___ DATA ___

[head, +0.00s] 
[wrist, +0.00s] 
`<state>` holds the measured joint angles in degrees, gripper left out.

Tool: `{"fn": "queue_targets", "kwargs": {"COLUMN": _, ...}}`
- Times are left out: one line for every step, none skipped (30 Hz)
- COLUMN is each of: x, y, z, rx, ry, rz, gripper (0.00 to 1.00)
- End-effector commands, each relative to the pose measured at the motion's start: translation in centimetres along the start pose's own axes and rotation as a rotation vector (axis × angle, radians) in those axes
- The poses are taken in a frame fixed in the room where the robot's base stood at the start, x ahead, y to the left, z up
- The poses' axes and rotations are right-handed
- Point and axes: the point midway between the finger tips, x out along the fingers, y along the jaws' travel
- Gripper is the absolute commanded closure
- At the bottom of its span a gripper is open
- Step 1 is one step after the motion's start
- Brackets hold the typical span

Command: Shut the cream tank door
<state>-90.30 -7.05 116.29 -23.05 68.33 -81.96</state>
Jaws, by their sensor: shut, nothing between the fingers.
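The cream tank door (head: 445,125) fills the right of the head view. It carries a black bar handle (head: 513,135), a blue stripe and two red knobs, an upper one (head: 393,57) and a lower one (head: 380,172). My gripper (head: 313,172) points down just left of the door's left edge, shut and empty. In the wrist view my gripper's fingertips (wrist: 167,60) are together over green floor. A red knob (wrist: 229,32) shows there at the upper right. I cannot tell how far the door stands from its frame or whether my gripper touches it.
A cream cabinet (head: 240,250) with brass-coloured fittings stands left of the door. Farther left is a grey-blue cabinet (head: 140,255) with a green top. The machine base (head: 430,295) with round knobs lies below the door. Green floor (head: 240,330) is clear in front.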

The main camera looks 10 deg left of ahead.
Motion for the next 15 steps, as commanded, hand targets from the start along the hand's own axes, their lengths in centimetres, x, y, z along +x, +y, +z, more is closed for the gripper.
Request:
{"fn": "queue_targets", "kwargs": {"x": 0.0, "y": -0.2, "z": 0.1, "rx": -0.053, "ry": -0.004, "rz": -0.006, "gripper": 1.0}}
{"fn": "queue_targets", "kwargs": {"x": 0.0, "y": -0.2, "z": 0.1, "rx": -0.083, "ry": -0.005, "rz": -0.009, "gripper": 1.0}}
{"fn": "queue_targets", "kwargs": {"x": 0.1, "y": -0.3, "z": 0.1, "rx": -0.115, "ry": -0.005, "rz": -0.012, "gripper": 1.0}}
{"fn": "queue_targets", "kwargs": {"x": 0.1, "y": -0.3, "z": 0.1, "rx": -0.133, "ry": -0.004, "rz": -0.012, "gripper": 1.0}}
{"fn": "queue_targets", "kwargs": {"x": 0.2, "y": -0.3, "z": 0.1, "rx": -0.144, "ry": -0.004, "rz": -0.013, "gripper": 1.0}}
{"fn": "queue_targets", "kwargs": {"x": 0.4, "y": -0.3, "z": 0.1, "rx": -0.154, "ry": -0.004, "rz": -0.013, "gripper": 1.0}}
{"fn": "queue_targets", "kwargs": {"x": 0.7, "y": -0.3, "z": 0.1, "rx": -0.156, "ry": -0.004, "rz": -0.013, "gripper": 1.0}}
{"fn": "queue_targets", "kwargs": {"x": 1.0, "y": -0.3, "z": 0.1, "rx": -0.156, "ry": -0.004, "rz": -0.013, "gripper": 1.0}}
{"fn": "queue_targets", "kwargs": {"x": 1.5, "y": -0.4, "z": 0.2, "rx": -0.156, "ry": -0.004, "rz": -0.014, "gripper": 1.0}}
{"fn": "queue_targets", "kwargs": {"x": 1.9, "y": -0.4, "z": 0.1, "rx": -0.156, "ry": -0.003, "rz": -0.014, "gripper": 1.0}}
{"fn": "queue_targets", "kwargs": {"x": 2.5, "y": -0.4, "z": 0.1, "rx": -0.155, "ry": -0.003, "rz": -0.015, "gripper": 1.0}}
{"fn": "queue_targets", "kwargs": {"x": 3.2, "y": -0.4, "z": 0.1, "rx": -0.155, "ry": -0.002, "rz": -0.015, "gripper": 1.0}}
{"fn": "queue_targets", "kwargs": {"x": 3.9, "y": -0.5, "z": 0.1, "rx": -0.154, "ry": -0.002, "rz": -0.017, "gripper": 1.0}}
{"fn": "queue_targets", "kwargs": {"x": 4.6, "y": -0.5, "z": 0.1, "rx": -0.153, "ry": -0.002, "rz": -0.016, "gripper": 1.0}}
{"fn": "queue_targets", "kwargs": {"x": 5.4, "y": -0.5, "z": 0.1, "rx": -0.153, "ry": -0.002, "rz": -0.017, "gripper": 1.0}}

___

◆ **TASK INSTRUCTIONS**
From the very first line of the data through the line with "<state>-90.30 -7.05 116.29" in it, please reproduce each line exactly and output nothing more.

◆ **THE RESPONSE**
[head, +0.00s] 
[wrist, +0.00s] 
`<state>` holds the measured joint angles in degrees, gripper left out.

Tool: `{"fn": "queue_targets", "kwargs": {"COLUMN": _, ...}}`
- Times are left out: one line for every step, none skipped (30 Hz)
- COLUMN is each of: x, y, z, rx, ry, rz, gripper (0.00 to 1.00)
- End-effector commands, each relative to the pose measured at the motion's start: translation in centimetres along the start pose's own axes and rotation as a rotation vector (axis × angle, radians) in those axes
- The poses are taken in a frame fixed in the room where the robot's base stood at the start, x ahead, y to the left, z up
- The poses' axes and rotations are right-handed
- Point and axes: the point midway between the finger tips, x out along the fingers, y along the jaws' travel
- Gripper is the absolute commanded closure
- At the bottom of its span a gripper is open
- Step 1 is one step after the motion's start
- Brackets hold the typical span

Command: Shut the cream tank door
<state>-90.30 -7.05 116.29 -23.05 68.33 -81.96</state>

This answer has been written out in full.